Уместнее тут был бы тон печальной отрешенности, например, как в мандельштамовских строчках:
Я, кажется, в грядущее вхожу
И, кажется, его я не увижу <…>
В хрустальные дворцы на курьих ножках
Я даже легкой тенью не войду.
Или – модус осторожной, а то и по-булгаковски дерзостной, надежды, что рукописи не сгорят и даже, как в «Докторе Живаго», задним числом оправдают существование бездарных сверстников героя. Но формула Олеши претендует одновременно на победительное «звездам тыкать» à la Хлебников и на пораженческое «не быть».

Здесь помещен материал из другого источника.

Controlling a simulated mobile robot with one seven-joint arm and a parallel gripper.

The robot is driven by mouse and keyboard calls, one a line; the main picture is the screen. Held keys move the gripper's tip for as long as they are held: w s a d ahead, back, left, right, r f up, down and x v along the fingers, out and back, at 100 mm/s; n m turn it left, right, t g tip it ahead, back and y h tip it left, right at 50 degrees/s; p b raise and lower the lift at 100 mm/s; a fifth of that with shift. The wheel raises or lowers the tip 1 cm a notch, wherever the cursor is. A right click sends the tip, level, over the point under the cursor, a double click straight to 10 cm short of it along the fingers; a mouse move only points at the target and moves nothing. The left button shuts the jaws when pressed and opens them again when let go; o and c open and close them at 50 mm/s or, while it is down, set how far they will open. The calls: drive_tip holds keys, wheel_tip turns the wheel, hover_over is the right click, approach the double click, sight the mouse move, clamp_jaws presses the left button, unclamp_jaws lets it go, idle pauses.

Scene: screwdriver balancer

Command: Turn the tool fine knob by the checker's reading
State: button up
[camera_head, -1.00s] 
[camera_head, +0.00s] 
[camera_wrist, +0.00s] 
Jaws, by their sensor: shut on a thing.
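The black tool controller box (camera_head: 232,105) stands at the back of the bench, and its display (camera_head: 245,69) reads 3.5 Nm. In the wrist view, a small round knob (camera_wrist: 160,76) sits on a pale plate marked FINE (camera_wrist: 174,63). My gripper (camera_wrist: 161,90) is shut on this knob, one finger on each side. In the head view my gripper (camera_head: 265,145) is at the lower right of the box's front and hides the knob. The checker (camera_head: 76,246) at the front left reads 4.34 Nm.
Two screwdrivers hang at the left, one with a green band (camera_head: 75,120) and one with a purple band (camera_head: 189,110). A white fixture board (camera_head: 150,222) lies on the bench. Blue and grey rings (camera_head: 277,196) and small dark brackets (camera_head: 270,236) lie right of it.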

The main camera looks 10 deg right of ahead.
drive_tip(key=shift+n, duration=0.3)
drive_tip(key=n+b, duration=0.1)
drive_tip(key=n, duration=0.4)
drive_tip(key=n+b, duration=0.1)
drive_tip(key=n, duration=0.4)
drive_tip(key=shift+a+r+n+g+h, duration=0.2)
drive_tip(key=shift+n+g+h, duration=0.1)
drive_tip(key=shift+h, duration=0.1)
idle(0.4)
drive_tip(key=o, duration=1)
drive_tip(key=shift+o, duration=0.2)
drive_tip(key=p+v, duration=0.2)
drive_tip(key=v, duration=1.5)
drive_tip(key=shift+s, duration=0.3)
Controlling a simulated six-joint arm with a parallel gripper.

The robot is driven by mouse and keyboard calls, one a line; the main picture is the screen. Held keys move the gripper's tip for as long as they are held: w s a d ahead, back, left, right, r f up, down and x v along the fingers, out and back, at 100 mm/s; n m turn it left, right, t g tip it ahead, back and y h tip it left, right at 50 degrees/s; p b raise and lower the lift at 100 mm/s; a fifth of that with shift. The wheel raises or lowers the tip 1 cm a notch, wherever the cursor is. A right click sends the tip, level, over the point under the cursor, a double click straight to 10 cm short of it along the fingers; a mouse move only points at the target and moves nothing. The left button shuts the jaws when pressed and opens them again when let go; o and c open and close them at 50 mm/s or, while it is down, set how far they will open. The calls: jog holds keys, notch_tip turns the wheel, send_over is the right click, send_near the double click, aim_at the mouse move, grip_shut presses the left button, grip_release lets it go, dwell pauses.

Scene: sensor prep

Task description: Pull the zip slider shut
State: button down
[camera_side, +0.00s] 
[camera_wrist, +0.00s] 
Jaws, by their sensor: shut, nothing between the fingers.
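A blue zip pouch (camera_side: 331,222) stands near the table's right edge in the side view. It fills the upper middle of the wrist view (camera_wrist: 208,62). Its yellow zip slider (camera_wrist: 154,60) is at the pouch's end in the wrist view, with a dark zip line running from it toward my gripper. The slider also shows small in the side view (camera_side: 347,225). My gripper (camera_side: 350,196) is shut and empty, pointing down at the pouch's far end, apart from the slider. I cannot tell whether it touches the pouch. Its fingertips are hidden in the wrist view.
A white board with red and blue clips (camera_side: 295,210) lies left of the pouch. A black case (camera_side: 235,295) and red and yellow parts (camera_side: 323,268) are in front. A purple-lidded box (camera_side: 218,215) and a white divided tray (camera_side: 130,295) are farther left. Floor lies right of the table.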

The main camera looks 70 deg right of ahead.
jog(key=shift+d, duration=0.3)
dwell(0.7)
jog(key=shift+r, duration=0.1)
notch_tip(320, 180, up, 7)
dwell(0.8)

Разумеется, искусство постоянно занято сопряжением далековатых идей, но здесь идейные и интонационные мосты наведены наспех, напоказ, по-потемкински, отчего, наверно, эта фраза меня и коробит. По сути дела, она произнесена Олешей в маске Кавалерова, хотя в дневниковых записях, вроде бы, можно было быть – и он бывал – посвободнее. Немного примиряет с ней то, что, судя по контексту, акцент тут на праздновании не столько собственного ухода, сколько эстетического превосходства природного мира над человеческим «я».